What you need to do
Copy out exactly the lines from the start of the data to the line containing "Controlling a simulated". Include both.

Dataset excerpt
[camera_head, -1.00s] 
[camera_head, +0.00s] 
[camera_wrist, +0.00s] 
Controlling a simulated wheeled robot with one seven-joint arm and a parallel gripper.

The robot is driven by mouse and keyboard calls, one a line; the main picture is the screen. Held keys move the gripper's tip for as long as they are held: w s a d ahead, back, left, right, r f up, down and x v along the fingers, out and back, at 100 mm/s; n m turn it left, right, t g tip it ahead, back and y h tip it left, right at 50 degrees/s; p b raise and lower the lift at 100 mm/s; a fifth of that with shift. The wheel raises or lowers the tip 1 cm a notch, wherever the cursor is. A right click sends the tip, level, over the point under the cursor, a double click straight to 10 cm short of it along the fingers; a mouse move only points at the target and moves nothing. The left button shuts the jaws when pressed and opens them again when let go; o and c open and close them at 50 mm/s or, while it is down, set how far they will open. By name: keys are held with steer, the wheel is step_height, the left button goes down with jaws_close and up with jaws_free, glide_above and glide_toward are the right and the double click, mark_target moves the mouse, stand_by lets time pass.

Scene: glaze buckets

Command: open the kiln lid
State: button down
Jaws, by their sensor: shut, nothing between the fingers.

Full answer
[camera_head, -1.00s] 
[camera_head, +0.00s] 
[camera_wrist, +0.00s] 
Controlling a simulated wheeled robot with one seven-joint arm and a parallel gripper.

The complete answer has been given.